*Given instruction*
Go through the records underneath and write each one out again exactly.

———

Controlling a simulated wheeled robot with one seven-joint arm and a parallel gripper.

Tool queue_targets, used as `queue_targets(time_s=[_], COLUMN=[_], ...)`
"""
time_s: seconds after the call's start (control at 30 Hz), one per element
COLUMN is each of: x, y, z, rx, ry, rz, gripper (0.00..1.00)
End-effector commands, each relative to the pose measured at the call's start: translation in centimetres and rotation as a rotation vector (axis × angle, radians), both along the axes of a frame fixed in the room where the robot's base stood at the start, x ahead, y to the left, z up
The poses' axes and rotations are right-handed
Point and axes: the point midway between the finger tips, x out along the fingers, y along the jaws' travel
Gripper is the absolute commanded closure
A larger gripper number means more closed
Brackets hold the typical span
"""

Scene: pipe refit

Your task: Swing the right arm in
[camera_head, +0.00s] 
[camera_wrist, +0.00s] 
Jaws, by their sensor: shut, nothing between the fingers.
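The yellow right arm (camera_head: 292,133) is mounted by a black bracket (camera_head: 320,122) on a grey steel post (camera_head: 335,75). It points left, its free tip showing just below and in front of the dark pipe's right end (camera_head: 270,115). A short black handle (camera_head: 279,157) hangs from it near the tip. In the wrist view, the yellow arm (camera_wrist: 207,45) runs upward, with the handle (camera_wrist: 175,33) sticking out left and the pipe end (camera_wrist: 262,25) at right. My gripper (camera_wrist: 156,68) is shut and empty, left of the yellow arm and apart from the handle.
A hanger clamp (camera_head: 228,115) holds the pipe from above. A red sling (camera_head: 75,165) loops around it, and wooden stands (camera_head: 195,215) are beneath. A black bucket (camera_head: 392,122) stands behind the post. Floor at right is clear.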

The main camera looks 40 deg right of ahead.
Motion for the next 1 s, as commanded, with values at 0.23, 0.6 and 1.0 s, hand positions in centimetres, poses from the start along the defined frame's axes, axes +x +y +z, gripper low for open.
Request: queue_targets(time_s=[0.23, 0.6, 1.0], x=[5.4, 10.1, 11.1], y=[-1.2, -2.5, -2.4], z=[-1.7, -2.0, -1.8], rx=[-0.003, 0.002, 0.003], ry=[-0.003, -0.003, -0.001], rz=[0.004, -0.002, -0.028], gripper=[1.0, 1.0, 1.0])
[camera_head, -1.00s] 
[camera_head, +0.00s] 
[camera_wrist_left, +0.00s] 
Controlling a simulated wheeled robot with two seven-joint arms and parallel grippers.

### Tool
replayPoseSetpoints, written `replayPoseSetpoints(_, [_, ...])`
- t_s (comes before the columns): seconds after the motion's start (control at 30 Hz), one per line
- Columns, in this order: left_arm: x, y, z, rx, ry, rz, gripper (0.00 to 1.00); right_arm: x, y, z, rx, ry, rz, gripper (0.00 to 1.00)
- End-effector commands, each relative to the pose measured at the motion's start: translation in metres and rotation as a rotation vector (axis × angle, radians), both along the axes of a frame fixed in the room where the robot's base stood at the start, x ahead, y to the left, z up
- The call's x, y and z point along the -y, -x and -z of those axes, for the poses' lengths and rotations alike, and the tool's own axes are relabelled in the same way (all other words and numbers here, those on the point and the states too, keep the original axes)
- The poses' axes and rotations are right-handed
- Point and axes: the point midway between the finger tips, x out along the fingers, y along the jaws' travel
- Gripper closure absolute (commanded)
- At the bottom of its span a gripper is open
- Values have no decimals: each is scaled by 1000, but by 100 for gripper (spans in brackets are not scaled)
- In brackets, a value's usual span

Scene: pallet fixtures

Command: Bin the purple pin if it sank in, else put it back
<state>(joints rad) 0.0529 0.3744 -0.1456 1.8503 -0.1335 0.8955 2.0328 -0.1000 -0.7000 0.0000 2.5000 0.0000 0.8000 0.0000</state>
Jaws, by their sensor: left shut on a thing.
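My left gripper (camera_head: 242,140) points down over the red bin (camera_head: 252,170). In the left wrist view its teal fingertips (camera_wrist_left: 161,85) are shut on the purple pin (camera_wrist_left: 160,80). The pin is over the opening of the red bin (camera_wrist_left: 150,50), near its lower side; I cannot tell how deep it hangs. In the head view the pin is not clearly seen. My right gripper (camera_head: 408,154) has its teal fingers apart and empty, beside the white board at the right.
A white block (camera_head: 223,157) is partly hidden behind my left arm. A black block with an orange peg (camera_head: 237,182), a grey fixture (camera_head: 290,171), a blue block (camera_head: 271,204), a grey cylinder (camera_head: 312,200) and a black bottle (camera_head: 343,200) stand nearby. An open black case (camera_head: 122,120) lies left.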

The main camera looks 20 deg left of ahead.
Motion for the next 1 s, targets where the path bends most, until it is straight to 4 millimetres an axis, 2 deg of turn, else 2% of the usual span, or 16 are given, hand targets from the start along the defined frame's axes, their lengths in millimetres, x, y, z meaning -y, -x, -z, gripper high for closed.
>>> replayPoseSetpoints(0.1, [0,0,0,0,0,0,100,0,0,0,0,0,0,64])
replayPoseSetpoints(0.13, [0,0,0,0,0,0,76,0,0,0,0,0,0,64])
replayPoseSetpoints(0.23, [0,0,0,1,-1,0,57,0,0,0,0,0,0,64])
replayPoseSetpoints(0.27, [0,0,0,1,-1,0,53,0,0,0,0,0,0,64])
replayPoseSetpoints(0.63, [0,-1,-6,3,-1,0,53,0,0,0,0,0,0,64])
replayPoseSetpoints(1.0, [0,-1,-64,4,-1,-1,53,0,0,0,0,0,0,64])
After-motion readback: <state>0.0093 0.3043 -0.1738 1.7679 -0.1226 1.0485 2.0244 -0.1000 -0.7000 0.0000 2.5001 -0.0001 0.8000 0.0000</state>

———

*Problem solution*
Controlling a simulated wheeled robot with one seven-joint arm and a parallel gripper.

Tool queue_targets, used as `queue_targets(time_s=[_], COLUMN=[_], ...)`
"""
time_s: seconds after the call's start (control at 30 Hz), one per element
COLUMN is each of: x, y, z, rx, ry, rz, gripper (0.00..1.00)
End-effector commands, each relative to the pose measured at the call's start: translation in centimetres and rotation as a rotation vector (axis × angle, radians), both along the axes of a frame fixed in the room where the robot's base stood at the start, x ahead, y to the left, z up
The poses' axes and rotations are right-handed
Point and axes: the point midway between the finger tips, x out along the fingers, y along the jaws' travel
Gripper is the absolute commanded closure
A larger gripper number means more closed
Brackets hold the typical span
"""

Scene: pipe refit

Your task: Swing the right arm in
[camera_head, +0.00s] 
[camera_wrist, +0.00s] 
Jaws, by their sensor: shut, nothing between the fingers.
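The yellow right arm (camera_head: 292,133) is mounted by a black bracket (camera_head: 320,122) on a grey steel post (camera_head: 335,75). It points left, its free tip showing just below and in front of the dark pipe's right end (camera_head: 270,115). A short black handle (camera_head: 279,157) hangs from it near the tip. In the wrist view, the yellow arm (camera_wrist: 207,45) runs upward, with the handle (camera_wrist: 175,33) sticking out left and the pipe end (camera_wrist: 262,25) at right. My gripper (camera_wrist: 156,68) is shut and empty, left of the yellow arm and apart from the handle.
A hanger clamp (camera_head: 228,115) holds the pipe from above. A red sling (camera_head: 75,165) loops around it, and wooden stands (camera_head: 195,215) are beneath. A black bucket (camera_head: 392,122) stands behind the post. Floor at right is clear.

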The main camera looks 40 deg right of ahead.
Motion for the next 1 s, as commanded, with values at 0.23, 0.6 and 1.0 s, hand positions in centimetres, poses from the start along the defined frame's axes, axes +x +y +z, gripper low for open.
Request: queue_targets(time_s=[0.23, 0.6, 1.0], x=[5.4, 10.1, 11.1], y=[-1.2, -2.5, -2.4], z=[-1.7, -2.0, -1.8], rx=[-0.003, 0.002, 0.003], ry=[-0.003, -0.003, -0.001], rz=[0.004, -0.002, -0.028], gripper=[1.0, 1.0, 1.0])
[camera_head, -1.00s] 
[camera_head, +0.00s] 
[camera_wrist_left, +0.00s] 
Controlling a simulated wheeled robot with two seven-joint arms and parallel grippers.

### Tool
replayPoseSetpoints, written `replayPoseSetpoints(_, [_, ...])`
- t_s (comes before the columns): seconds after the motion's start (control at 30 Hz), one per line
- Columns, in this order: left_arm: x, y, z, rx, ry, rz, gripper (0.00 to 1.00); right_arm: x, y, z, rx, ry, rz, gripper (0.00 to 1.00)
- End-effector commands, each relative to the pose measured at the motion's start: translation in metres and rotation as a rotation vector (axis × angle, radians), both along the axes of a frame fixed in the room where the robot's base stood at the start, x ahead, y to the left, z up
- The call's x, y and z point along the -y, -x and -z of those axes, for the poses' lengths and rotations alike, and the tool's own axes are relabelled in the same way (all other words and numbers here, those on the point and the states too, keep the original axes)
- The poses' axes and rotations are right-handed
- Point and axes: the point midway between the finger tips, x out along the fingers, y along the jaws' travel
- Gripper closure absolute (commanded)
- At the bottom of its span a gripper is open
- Values have no decimals: each is scaled by 1000, but by 100 for gripper (spans in brackets are not scaled)
- In brackets, a value's usual span

Scene: pallet fixtures

Command: Bin the purple pin if it sank in, else put it back
<state>(joints rad) 0.0529 0.3744 -0.1456 1.8503 -0.1335 0.8955 2.0328 -0.1000 -0.7000 0.0000 2.5000 0.0000 0.8000 0.0000</state>
Jaws, by their sensor: left shut on a thing.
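My left gripper (camera_head: 242,140) points down over the red bin (camera_head: 252,170). In the left wrist view its teal fingertips (camera_wrist_left: 161,85) are shut on the purple pin (camera_wrist_left: 160,80). The pin is over the opening of the red bin (camera_wrist_left: 150,50), near its lower side; I cannot tell how deep it hangs. In the head view the pin is not clearly seen. My right gripper (camera_head: 408,154) has its teal fingers apart and empty, beside the white board at the right.
A white block (camera_head: 223,157) is partly hidden behind my left arm. A black block with an orange peg (camera_head: 237,182), a grey fixture (camera_head: 290,171), a blue block (camera_head: 271,204), a grey cylinder (camera_head: 312,200) and a black bottle (camera_head: 343,200) stand nearby. An open black case (camera_head: 122,120) lies left.

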The main camera looks 20 deg left of ahead.
Motion for the next 1 s, targets where the path bends most, until it is straight to 4 millimetres an axis, 2 deg of turn, else 2% of the usual span, or 16 are given, hand targets from the start along the defined frame's axes, their lengths in millimetres, x, y, z meaning -y, -x, -z, gripper high for closed.
>>> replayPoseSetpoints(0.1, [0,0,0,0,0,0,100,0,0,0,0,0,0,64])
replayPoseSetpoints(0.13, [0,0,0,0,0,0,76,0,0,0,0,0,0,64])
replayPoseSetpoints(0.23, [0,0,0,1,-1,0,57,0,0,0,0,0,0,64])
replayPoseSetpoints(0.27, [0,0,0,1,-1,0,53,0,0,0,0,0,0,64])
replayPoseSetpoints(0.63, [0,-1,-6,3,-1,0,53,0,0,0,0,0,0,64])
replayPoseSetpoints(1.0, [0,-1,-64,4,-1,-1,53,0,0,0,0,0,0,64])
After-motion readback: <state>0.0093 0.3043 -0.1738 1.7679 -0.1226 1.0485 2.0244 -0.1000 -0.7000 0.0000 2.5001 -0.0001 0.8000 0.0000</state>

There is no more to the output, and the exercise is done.